PROBLEM DESCRIPTION - Look over the entries that follow and work out how many lines contain "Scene". State the number only.
##############################
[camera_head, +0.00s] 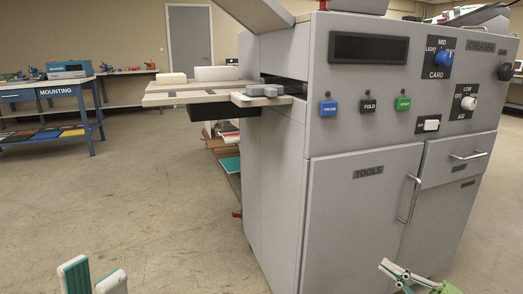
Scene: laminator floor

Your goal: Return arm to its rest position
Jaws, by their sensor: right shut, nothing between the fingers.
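My left gripper (95,277) is at the bottom left edge of the head view. Its two fingertips, one with a teal pad, stand apart with a gap between them, and nothing shows in the gap. My right gripper (392,272) is at the bottom right, in front of the machine's lower doors. Its thin green-and-white fingers are shut and hold nothing. Most of both arms is below the picture.
A large grey creaser (345,130) with knobs and buttons fills the middle and right. Its feed table (185,97) juts left. A blue table marked MOUNTING (55,91) stands far left. A grey door (190,45) is behind. The floor (110,200) at left is clear.

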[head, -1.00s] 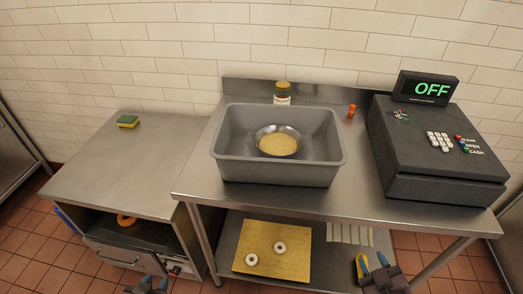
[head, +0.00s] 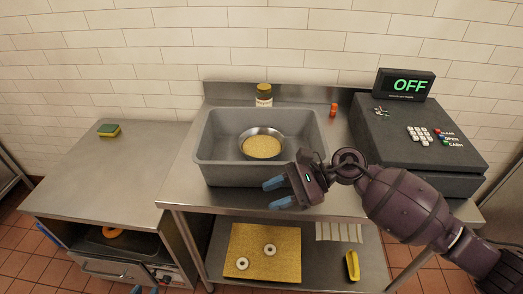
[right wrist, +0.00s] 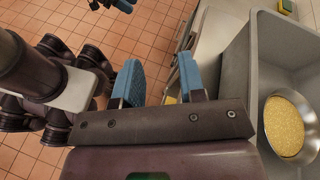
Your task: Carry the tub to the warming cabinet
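The grey tub (head: 225,172) stands on the steel table and holds a metal bowl of yellow grains (head: 262,147). Its side and the bowl also show in the right wrist view (right wrist: 254,90). My right gripper (head: 272,193) is at the tub's front right, fingers pointing left, open and empty; its blue fingers are apart in the right wrist view (right wrist: 160,85). My left gripper (head: 146,290) barely shows at the bottom edge, its blue tips apart, well below the tub. The low steel cabinet (head: 105,190) at left, with an open compartment, may be the warming cabinet.
A sponge (head: 109,130) lies on the mostly clear left cabinet top. A jar (head: 264,97) and a small orange bottle (head: 333,109) stand behind the tub. The cash register (head: 425,140) is at right. The lower shelf holds a yellow board (head: 262,255) with bagels and a yellow object (head: 352,266).

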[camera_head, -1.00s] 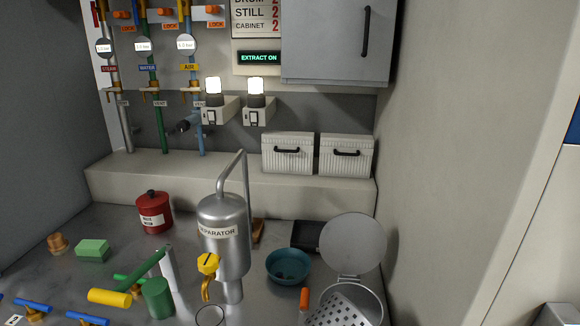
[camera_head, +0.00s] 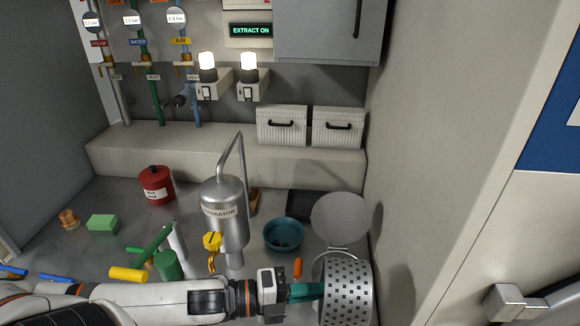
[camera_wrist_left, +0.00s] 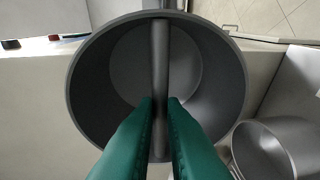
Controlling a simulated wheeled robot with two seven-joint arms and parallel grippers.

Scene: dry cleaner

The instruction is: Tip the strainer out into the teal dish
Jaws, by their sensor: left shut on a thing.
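My left gripper (camera_head: 318,290) is shut on the bar across the mouth of the perforated metal strainer (camera_head: 350,293). In the left wrist view its green fingers (camera_wrist_left: 160,112) flank that bar, and the strainer's inside (camera_wrist_left: 205,75) looks plain grey; I cannot make out any load. The strainer is in front of the round housing, whose open lid (camera_head: 340,217) stands behind it. An open grey pot (camera_wrist_left: 270,150), likely that housing, shows beside the strainer in the wrist view. The teal dish (camera_head: 284,235) stands behind and left of the strainer, with dark bits inside. My right gripper is out of view.
The separator tank (camera_head: 226,220) with its yellow valve (camera_head: 212,241) stands left of the dish. An orange-handled tool (camera_head: 298,268) is between dish and strainer. A dark tray (camera_head: 305,204) is behind the dish. A red can (camera_head: 157,186) and green block (camera_head: 102,224) are farther left.
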##############################
EXERCISE RESULT - 2